Regional Liquors and Liqueurs
Several liquors unique to Sicily are worthy of mention. Ala, made by Florio, has a distinct flavor, as does Averna, which is made in Caltanissetta. Fichera, a newcomer, is made near Mount Etna. There are also several mildly fortified almond-flavored white wines which, though not suitable for every occasion, go well with some desserts. Several Sicilian liqueurs are similar to those produced on the mainland, namely limoncello, from lemons, anisette and amaretto. There are others, such as the interesting liqueur made from prickly pears (cactus fruits). Grappa is actually a brandy distilled from grape seeds and pomace. Dry and high in alcohol, it is usually white and served as an after dinner drink. In Italy, grappa is often sold in artistically original clear glass bottles which the distillers commission specially for this liquor.
Moscato is difficult to describe. It comes from the Muscat grape, of course, or from the sub-variety known locally as Moscatello, sometimes with the addition of Corinto or Zibibbo. Some fine whites can be made from Muscat, but in Sicily and the nearby islands it is usually rendered as a golden or light amber dessert wine, sometimes fortified or even sparkling (spumante). A few localities are famous for Moscato. Moscato and Moscato Passito are made by some distinguished wineries on the islands of Pantelleria and Lipari. As its name implies, Moscato Passito contains Appassito grapes. The areas around Siracusa and Noto, in the eastern part of Sicily, also produce fine Moscato wines.
Malvasia is another white grape used to make a strong varietal that is golden to amber in color and slightly fortified. Bred from an older grape variety, Malvasia is grown in northeastern Sicily (near Messina) and on the island of Lipari, where it is used in the making of a wine somewhat similar to Moscato.

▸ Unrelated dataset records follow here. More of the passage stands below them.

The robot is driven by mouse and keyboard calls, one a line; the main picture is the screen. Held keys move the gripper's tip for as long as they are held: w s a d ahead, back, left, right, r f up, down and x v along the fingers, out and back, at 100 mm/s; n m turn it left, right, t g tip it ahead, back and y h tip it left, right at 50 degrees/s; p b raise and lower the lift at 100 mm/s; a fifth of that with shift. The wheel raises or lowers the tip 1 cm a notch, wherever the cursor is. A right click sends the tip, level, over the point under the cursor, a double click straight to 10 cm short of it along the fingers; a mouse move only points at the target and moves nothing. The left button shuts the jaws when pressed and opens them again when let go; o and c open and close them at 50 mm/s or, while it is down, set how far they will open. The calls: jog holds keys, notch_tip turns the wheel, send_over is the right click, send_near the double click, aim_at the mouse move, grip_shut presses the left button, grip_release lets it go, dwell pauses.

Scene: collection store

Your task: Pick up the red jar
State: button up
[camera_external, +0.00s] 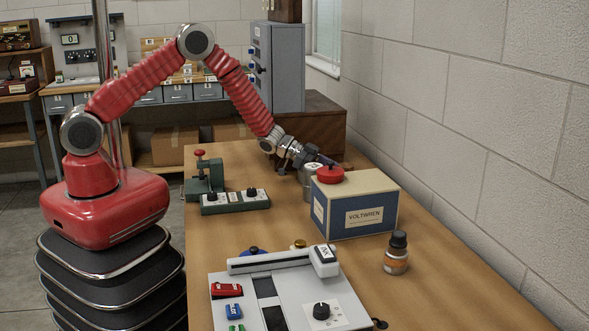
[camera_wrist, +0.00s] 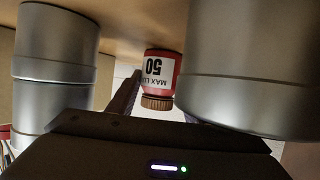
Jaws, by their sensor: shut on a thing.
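The red jar (camera_wrist: 160,66) has a white label marked 50 and a brown cap, and appears upside down in the wrist view. It sits at the middle, between the dark fingers of my gripper (camera_wrist: 158,88), which are shut on it. The right finger is mostly hidden by a large grey metal can. In the external view my gripper (camera_external: 318,158) reaches low over the far side of the table, behind the VOLTWREN box. I cannot make out the jar there. Whether its base touches the table is unclear.
Grey metal cans stand close on the left (camera_wrist: 55,70) and right (camera_wrist: 245,60) in the wrist view. The VOLTWREN box (camera_external: 355,205) carries a red knobbed piece (camera_external: 330,174). A brown bottle (camera_external: 396,255) and a grey device (camera_external: 280,285) stand nearer. A wall runs along the right.

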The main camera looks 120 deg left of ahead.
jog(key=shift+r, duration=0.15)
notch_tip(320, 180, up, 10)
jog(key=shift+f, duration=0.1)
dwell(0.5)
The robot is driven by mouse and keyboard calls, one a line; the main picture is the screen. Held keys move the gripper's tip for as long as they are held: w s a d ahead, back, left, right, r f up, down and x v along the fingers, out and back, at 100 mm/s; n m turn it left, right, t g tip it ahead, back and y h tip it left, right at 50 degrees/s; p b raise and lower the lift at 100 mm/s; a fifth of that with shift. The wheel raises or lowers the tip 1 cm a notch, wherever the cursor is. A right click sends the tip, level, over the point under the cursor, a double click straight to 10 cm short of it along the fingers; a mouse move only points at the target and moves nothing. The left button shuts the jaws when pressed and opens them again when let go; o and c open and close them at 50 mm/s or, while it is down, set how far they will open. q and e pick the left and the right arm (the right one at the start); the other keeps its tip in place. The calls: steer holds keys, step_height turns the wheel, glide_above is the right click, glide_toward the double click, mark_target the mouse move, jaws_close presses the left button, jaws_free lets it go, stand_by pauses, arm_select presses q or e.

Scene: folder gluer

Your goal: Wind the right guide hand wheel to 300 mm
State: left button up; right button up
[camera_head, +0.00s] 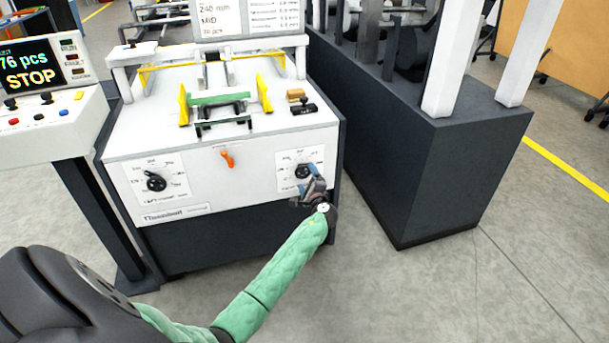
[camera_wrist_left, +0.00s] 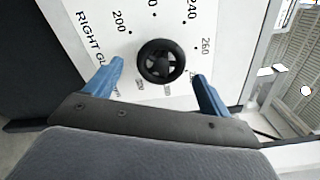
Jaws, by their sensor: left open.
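The right guide hand wheel (camera_head: 302,171) is a small black knob on a white dial plate, on the right of the machine's white front panel. In the left wrist view the wheel (camera_wrist_left: 161,61) shows as a black spoked disc. The dial plate (camera_wrist_left: 205,20) reads 200, 240 and 260 there; smaller marks below the wheel are partly hidden and unreadable. My left gripper (camera_head: 314,187) is just in front of the wheel. Its blue fingers (camera_wrist_left: 158,70) are open, one on each side of the wheel, with a visible gap on both sides. My right gripper is out of view.
A similar left hand wheel (camera_head: 155,181) and an orange lever (camera_head: 227,158) are on the same panel. A dark machine block (camera_head: 440,170) stands close on the right. A control console (camera_head: 45,125) reading STOP is at left. The floor in front is clear.

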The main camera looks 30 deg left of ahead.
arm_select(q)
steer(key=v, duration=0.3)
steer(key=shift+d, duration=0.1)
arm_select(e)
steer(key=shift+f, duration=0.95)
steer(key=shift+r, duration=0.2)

Chardonnay, the world's ubiquitous varietal, is present in Sicily, but primarily from smaller vintners. In Sicily, as well as other parts of Italy, there's also Chardonnay Grappa. Native varietals are also present in the regional market. Inzolia and Grecanico are pleasant whites. Cabernet Sauvignon is also popular, sold especially by better houses like Tasca (Regaleali). Pinot Bianco has been made in Sicily for some years. It has a flavor and texture similar to those of Chardonnay. Pinot Grigio is used to produce wines that are soft and fragrant, with more color than most other whites, but it's not as popular among Sicilian vintners as Pinot Bianco. Trebbiano is not usually made into a varietal wine in Sicily, but this grape is used in certain wines. Frascati ranges from dry to sweet. It is not, strictly speaking, Sicilian, though these grapes are grown here.
Denomination of Origin
A few Sicilian wines are defined by appellation or denomination of origin (D.O. or D.O.C.). This obviously includes Marsala (usually made from a blend of several grapes), as well as the Moscatos and Malvasias (of which there are various recognised types based both on location and the grape varieties used), but also wines such as Alcamo, made in the locality of that name in the province of Trapani from Catarratto and other grapes, usually Damaschino or Grecanico. Cerasuolo di Vittoria is made in the province of Ragusa from Frappato and Calabrese, with the addition of Grosso Nero and Nerello Mascalese. Etna Whites, produced near Europe's largest active volcano, are usually made from Carricante and Catarratto, with the addition of Trebbiano or Minnella. Etna Reds and rosés are made from Nerello. Faro (the name means "lighthouse"), as its name implies, is typical of the area around Messina. It is a Red made from two different Nerellos, as well as Nocera and Calabrese, with the addition of Gaglioppo or Sangiovese. Regaleali, made by Count Tasca, is not recognised as a D.O. wine, but the the vineyards where its grapes are raised are so well known that this former fief is indicated on most Sicilian maps, and Regaleali is preferred by most Sicilians to D.O. vintages like Alcamo and Etna.
Novello is Sicily's nouveau vintage wine, sold annually just months after the grapes are harvested and pressed. It is usually red, robust and fruity. You're not likely to find it outside Sicily. Sicilian vintners offer a range of vintage D.O. wines which are not varietals. Though Sicily is not famous for its sparkling wines, a few are made here. Castelmonte Frizzante, which is naturally effervescent, is similar to Spumante.
When Italians speak of "il vino della casa," they usually mean "house wine" in the sense of the wine that a restaurant or individual has made from local grapes, and images come to mind of a farmer's strong home-made red wine that tastes like vinegar. Among Italian vintners, however, mention of a "casa" (literally "house") is like a French vintner referring to a chateau, and in Italian aristocratic parlance a "house" is a noble family. Some of Sicily's best houses make excellent wines that don't officially make their way to the consumer market, often because the quantity of a few hundred bottles is not sufficient to justify an advertising or sales campaign.